さて、他にも色々な会場があったのですが、印象的だったのは、Jazz On Ovensというワンガラッタの学校の校庭?を使ったステージ。
ここはアウトドアで、Jazz Marqueeをもっとぐっとカジュアルにした雰囲気。ここで出会ったWay Out Westというバンドも素晴らしかった。メルボルン出身のトランペット奏者Peter Knightを中心に結成されたグループはベトナムの伝統的楽器(一弦のギターのような楽器)や西アフリカのパーカッションを取り入れた非常にエスニックなもの。メルボルンの多岐なエスニック社会を反映したユニークなバンド。こうしたサウンドに出会えるのもオーストラリアならでは。
そして何と言っても印象的だったのは、オーストラリアジャズ界を代表するピアニストMike NockがHoly Trinity Cathedral教会でおこなったピアノソロライブ。伝統ある教会の荘厳なスペースでMike のピアノが響き渡る。他の会場では、賑やかに音楽を楽しんでいたオーディエンスもここではおごそかにマイクの天から降り注ぐようなピアノを楽しんでいました。
夜はSt. Patrick's HallでAaron Choulaiのライブをエンジョイしました。他にはないまったくオリジナルなAaronピアノを中心とするセクステット。インドアの会場のオーディエンスはすっかりAaronの雰囲気に飲み込まれていました。
他にも素晴らしいオーストラリアジャズのミュージシャンたちが多彩なライブを繰り広げていました。そして、このフェスにはインターナショナルなビッグゲストも招かれています。今回の目玉はJohn ScofieldとJoe Lovano。彼らのスーパープレイは圧倒的でしたが、何と言ってもフェスティバルを一番盛り上げたのは、フェスティバルの終盤、John Scofieldがオーストラリアの若手No. 1ギタリストJames Mullerトリオと共演したのです。Johnのスーパーテクニックに負けずとも劣らないJamesのギターに拍手喝采。なんとふたりは同じギターを使っているそうで、JamesのJohnに対するリスペクトがふんだんに込められたステージでした。こうした世界のミュージシャンとの共演の場を提供するのもワンガラッタの素晴らしいところです。
夢のような3日間。オーストラリアジャズを心行くまで楽しみました。音楽はもちろん素晴らしかったけれども、何と言っても素晴らしかったのが、街全体がこのジャズフェスティバルを盛り上げているところ。まさに街自体がジャズ一色に染まるのです。音楽マニアも、単に祭りを楽しみに来た人も肩を並べてワイン片手にゆったりとリラックスしてジャズを、そしてジャズ祭の雰囲気を楽しむ、心の底から楽しめるフェスティバルでした。

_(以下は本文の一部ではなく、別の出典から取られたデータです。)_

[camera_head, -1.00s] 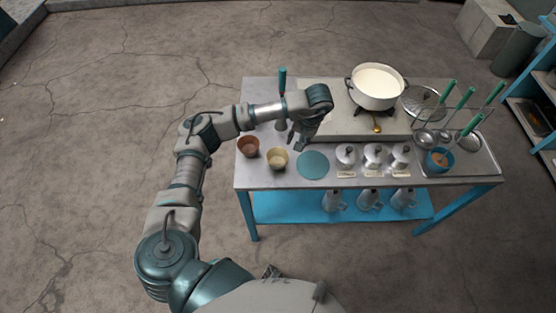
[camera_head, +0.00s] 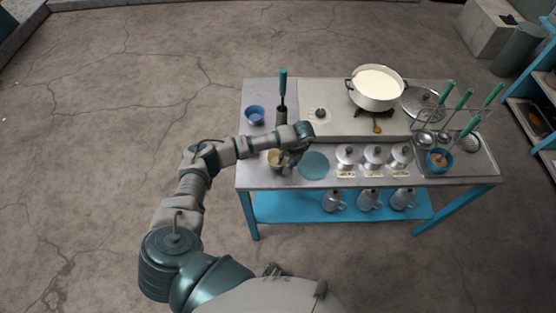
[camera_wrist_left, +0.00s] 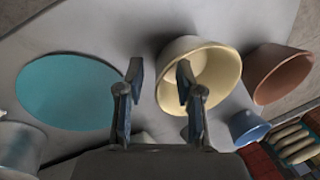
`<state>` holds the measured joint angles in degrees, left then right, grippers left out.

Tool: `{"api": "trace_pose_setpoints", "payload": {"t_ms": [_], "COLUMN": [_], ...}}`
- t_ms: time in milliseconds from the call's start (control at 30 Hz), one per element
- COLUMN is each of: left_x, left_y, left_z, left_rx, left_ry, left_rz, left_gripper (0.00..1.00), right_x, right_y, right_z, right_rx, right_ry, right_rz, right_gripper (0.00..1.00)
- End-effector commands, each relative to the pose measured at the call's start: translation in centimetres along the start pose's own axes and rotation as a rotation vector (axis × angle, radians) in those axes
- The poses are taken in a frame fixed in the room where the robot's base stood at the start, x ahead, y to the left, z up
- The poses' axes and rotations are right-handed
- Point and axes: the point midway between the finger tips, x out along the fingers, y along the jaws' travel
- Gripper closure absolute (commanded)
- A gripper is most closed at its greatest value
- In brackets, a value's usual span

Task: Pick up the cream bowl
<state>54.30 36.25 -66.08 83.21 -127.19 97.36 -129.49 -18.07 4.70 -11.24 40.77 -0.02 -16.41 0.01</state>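The cream bowl (camera_head: 274,158) stands on the metal table, partly covered by my left arm and gripper. In the left wrist view the cream bowl (camera_wrist_left: 227,68) shows its opening, right of centre. My left gripper (camera_head: 289,167) is at the bowl's right side. In the left wrist view the gripper (camera_wrist_left: 157,70) is open, its two fingers apart with nothing gripped. The right-hand finger overlaps the bowl's opening, and the bowl's left rim appears between the fingers. Whether a finger touches the bowl I cannot tell. My right gripper is not in view.
A teal disc (camera_head: 314,166) lies right of the gripper. A brown bowl (camera_wrist_left: 285,75) is beside the cream one, hidden by my arm in the head view. A blue bowl (camera_head: 256,115) stands behind. Lidded metal pots (camera_head: 347,155) and a milk pot (camera_head: 377,92) are further right.

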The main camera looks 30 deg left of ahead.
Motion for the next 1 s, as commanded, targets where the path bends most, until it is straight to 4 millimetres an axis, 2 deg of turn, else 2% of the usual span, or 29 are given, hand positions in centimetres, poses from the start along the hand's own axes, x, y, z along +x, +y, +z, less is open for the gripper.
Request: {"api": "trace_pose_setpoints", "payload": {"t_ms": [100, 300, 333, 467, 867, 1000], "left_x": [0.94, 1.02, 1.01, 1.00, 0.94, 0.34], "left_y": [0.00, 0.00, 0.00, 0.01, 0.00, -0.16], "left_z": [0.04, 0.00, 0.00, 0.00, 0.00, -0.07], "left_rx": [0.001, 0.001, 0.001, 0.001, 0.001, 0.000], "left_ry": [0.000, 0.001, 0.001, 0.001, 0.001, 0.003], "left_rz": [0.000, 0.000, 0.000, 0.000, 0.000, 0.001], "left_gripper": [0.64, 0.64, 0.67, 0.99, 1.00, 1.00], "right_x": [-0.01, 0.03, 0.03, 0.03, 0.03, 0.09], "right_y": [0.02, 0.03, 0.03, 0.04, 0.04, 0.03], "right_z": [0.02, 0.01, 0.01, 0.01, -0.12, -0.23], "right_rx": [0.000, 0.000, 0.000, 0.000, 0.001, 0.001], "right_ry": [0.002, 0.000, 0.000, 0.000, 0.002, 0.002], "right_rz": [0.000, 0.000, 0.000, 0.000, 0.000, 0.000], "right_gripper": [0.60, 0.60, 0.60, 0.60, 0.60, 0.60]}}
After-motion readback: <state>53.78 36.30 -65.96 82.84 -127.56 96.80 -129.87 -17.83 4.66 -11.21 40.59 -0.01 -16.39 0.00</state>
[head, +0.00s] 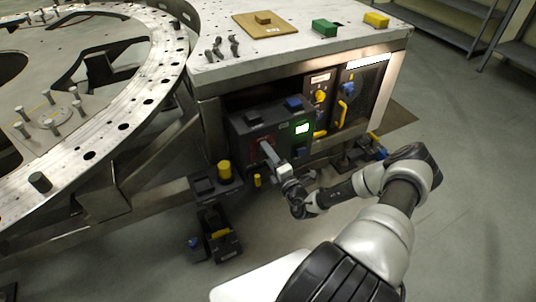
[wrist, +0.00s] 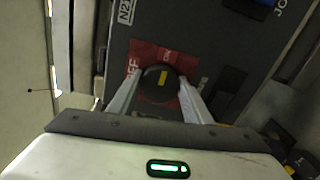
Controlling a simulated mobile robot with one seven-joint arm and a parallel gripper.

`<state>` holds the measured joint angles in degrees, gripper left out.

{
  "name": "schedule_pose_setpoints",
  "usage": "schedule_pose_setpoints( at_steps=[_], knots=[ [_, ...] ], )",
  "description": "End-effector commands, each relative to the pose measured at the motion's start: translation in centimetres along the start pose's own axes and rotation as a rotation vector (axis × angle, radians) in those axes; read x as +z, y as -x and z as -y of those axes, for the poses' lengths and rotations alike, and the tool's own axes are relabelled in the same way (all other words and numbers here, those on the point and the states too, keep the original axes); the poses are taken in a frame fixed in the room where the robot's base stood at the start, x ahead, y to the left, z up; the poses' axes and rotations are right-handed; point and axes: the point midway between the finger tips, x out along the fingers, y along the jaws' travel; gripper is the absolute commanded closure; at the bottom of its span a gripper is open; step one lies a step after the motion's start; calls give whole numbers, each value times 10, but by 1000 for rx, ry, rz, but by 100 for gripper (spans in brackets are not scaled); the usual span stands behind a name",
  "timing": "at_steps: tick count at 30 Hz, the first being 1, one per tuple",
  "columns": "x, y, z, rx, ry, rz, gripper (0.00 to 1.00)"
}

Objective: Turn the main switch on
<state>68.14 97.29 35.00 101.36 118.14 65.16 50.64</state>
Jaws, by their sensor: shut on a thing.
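The main switch is a round dark knob (wrist: 156,84) with a short yellow mark, on a red plate (wrist: 148,50) lettered ON and partly OFF in the wrist view. The mark runs nearly upright in that view, just below the ON lettering. My gripper (wrist: 161,92) is shut on the knob, one finger on each side. In the head view my gripper (head: 266,149) reaches the front of the dark control box (head: 240,127); its fingers hide most of the knob there.
A yellow-capped post (head: 224,170) is at lower left. Open floor (head: 470,170) lies right.

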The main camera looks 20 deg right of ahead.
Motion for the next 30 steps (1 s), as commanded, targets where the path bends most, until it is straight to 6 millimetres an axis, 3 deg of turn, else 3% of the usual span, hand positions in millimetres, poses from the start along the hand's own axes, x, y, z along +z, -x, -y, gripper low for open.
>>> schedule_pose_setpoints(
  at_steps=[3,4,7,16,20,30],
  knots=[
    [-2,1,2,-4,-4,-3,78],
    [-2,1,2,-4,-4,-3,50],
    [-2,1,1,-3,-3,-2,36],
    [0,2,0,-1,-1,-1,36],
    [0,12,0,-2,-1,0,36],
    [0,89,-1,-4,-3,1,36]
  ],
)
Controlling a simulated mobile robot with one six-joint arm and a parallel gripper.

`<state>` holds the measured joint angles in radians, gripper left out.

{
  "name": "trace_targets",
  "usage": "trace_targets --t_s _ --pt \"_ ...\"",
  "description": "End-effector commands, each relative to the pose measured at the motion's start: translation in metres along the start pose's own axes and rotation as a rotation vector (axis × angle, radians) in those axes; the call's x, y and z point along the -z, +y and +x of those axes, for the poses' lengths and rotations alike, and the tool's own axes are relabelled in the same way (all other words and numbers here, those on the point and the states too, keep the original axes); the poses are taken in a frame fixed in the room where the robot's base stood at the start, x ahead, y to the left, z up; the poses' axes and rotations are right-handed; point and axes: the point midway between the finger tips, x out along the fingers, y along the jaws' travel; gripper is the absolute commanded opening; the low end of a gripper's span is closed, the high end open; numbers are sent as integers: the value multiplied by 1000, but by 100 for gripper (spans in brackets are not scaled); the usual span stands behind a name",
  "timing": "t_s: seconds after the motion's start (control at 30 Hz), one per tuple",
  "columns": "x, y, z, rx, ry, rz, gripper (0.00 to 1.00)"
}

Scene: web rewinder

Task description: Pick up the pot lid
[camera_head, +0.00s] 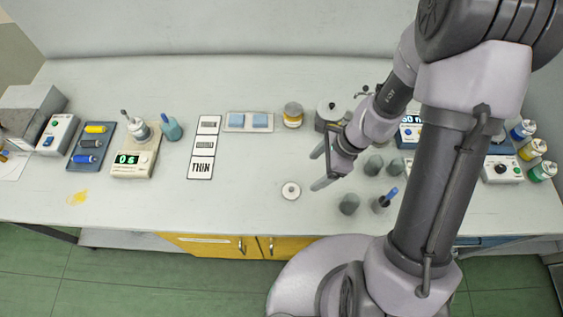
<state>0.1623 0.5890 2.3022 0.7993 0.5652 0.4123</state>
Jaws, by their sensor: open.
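A small round whitish disc with a raised centre, which looks like the pot lid (291,190), lies flat on the table near its front edge. My gripper (317,170) is open and empty, above the table and a little to the right of and behind the disc in the picture. Its two fingers point left, with a gap between them. A grey round pot (329,110) with a dark knob on top stands behind my gripper, partly hidden by my arm.
The table left of the disc is clear.

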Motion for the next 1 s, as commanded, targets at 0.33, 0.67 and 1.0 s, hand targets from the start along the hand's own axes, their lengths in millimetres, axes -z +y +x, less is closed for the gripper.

そして、そんなオーストラリアのジャズ、そしてジャズを楽しむスタイルをもっと多くの日本の方にも知ってもらいたいと思います。私たちが生活のどこかで忘れている「何か」がそこにはあると思ってならないのです。
そんな思いを胸に、ひとりでも多くの方にこのオーストラリアジャズを知ってもらうためのプロジェクトの次なる展開に対する野望が沸々と湧いています...。オーストラリアジャズへの旅は始まったばかり...。